ES 在转换 nested 结构的时候,比较有意思。
/**
* 转换 object 或者 nested 结构的,这里会出现递归调用,主要是为了解决 object、nested 结构
* @param context
* @param mapper
* @throws IOException
*/
static void parseObjectOrNested(ParseContext context, ObjectMapper mapper) throws IOException {
if (mapper.isEnabled() == false) {
context.parser().skipChildren();
return;
}
XContentParser parser = context.parser();
XContentParser.Token token = parser.currentToken();
if (token == XContentParser.Token.VALUE_NULL) {
// the object is null ("obj1" : null), simply bail
return;
}
String currentFieldName = parser.currentName();
if (token.isValue()) {
throw new MapperParsingException("object mapping for [" + mapper.name() + "] tried to parse field [" + currentFieldName
+ "] as object, but found a concrete value");
}
ObjectMapper.Nested nested = mapper.nested();
// 如果是 nested 结构,每次都会new 一个空白的 document ,而且,这个方法 #{innerParseObject},是递归实现,把 object 或者 document 变成多个 document
if (nested.isNested()) {
// 进入下方的:【2.4.2 nested 转换初步入口】
context = nestedContext(context, mapper);
}
// if we are at the end of the previous object, advance
if (token == XContentParser.Token.END_OBJECT) {
token = parser.nextToken();
}
if (token == XContentParser.Token.START_OBJECT) {
// if we are just starting an OBJECT, advance, this is the object we are parsing, we need the name first
token = parser.nextToken();
}
// 转换对象
innerParseObject(context, mapper, parser, currentFieldName, token);
// restore the enable path flag
if (nested.isNested()) {
nested(context, nested);
}
}
/**
* 内部转换 nested 结构,生成一个空白的 nested 结构
* TODO nested 文档的 _id 既然跟父文档的一样,lucene 写入每个 doc ,都是拼接。那么,在get 的时候,自然会获取到相同的 _id 多个文档,包含了 nested 结构。然后,再内部转换为我们 最想要的结果。
* @param context
* @param mapper
* @return
*/
private static ParseContext nestedContext(ParseContext context, ObjectMapper mapper) {
// 创建 nested 上下文,并且,new 一个空白的 document。为后面的 nested 的字段或者对象之类的,全部加上
context = context.createNestedContext(mapper.fullPath());
ParseContext.Document nestedDoc = context.doc();
ParseContext.Document parentDoc = nestedDoc.getParent();
// We need to add the uid or id to this nested Lucene document too,
// If we do not do this then when a document gets deleted only the root Lucene document gets deleted and
// not the nested Lucene documents! Besides the fact that we would have zombie Lucene documents, the ordering of
// documents inside the Lucene index (document blocks) will be incorrect, as nested documents of different root
// documents are then aligned with other root documents. This will lead tothe nested query, sorting, aggregations
// and inner hits to fail or yield incorrect results.

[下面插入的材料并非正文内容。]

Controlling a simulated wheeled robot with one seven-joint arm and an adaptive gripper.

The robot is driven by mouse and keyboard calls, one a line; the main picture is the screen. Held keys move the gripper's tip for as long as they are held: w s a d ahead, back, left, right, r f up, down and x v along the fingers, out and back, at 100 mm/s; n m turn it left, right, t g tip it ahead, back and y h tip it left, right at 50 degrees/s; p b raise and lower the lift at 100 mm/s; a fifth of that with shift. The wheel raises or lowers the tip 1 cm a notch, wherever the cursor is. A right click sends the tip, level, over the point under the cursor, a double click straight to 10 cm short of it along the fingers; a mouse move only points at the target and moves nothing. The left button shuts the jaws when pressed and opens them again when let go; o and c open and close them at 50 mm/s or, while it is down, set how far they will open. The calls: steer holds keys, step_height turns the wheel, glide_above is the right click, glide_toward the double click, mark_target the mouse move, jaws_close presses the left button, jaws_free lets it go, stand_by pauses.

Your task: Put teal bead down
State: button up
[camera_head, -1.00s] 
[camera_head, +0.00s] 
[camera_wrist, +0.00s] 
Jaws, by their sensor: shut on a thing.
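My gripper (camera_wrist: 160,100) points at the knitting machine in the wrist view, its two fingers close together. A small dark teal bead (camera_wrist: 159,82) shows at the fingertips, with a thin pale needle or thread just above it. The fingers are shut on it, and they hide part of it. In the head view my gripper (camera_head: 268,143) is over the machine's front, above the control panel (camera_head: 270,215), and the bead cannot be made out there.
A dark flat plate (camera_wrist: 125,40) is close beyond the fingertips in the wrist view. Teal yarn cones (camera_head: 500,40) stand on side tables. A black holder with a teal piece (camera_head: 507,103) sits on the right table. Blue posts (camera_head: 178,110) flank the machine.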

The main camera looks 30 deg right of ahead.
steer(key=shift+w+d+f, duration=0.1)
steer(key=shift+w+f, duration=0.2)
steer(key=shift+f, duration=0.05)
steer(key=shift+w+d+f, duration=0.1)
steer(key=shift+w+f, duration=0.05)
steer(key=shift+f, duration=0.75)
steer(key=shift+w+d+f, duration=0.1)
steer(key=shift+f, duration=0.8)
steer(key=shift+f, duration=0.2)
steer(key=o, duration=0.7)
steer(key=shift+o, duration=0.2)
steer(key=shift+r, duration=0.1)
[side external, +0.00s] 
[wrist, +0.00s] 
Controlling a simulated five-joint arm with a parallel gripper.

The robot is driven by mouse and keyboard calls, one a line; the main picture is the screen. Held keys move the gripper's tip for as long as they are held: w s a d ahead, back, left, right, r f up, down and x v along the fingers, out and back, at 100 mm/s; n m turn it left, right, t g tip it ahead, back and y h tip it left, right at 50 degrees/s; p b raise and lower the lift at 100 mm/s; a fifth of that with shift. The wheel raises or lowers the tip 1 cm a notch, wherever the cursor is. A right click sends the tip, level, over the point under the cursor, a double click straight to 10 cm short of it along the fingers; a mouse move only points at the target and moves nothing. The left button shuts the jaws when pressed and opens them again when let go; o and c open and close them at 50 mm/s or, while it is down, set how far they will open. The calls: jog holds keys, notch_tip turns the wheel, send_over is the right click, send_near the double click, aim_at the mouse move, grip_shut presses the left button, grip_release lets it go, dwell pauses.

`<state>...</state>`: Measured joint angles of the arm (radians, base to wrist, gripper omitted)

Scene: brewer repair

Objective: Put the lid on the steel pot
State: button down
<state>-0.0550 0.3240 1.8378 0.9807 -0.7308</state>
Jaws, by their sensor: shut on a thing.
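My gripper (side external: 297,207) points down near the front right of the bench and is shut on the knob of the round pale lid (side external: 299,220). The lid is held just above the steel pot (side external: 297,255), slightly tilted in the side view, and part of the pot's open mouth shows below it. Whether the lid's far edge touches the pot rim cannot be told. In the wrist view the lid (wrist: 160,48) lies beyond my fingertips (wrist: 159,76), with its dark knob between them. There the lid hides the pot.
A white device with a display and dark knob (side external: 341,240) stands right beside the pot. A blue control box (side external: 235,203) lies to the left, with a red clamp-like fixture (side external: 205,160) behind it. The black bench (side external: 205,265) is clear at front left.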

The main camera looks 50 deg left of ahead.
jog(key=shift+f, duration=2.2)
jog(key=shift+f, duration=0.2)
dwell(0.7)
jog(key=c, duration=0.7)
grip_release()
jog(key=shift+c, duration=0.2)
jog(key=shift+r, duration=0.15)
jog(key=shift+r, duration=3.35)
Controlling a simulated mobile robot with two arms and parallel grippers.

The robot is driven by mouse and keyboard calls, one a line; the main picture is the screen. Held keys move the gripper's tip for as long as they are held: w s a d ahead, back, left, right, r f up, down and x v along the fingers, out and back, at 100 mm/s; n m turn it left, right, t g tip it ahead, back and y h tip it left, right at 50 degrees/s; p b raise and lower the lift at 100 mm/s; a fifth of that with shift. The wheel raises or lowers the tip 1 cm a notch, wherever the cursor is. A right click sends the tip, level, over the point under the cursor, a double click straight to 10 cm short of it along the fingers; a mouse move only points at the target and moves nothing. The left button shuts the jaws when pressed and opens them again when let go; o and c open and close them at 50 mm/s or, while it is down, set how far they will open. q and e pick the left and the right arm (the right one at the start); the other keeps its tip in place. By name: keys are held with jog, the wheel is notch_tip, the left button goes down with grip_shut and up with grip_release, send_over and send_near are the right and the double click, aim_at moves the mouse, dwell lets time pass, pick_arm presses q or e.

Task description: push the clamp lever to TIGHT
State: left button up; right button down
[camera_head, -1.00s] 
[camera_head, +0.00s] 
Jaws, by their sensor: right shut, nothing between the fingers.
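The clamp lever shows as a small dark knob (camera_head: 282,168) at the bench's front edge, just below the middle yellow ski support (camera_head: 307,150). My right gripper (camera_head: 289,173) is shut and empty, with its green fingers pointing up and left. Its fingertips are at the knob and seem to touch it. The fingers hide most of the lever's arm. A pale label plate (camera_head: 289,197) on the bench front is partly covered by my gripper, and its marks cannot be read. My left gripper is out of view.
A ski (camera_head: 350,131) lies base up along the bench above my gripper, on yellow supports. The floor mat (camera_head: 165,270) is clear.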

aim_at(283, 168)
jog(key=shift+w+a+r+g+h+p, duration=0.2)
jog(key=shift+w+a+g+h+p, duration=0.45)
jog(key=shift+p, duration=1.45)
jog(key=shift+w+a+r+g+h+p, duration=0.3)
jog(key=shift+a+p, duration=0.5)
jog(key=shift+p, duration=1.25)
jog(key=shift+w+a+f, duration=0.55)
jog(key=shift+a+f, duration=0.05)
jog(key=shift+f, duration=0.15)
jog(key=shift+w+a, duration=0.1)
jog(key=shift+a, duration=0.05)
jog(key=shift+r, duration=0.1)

IndexableField idField = parentDoc.getField(IdFieldMapper.NAME);
if (idField != null) {
// We just need to store the id as indexed field, so that IndexWriter#deleteDocuments(term) can then
// delete it when the root document is deleted too.
nestedDoc.add(new Field(IdFieldMapper.NAME, idField.binaryValue(), IdFieldMapper.Defaults.NESTED_FIELD_TYPE));
} else {
throw new IllegalStateException("The root document of a nested document should have an _id field");
}
// the type of the nested doc starts with __, so we can identify that its a nested one in filters
// note, we don't prefix it with the type of the doc since it allows us to execute a nested query
// across types (for example, with similar nested objects)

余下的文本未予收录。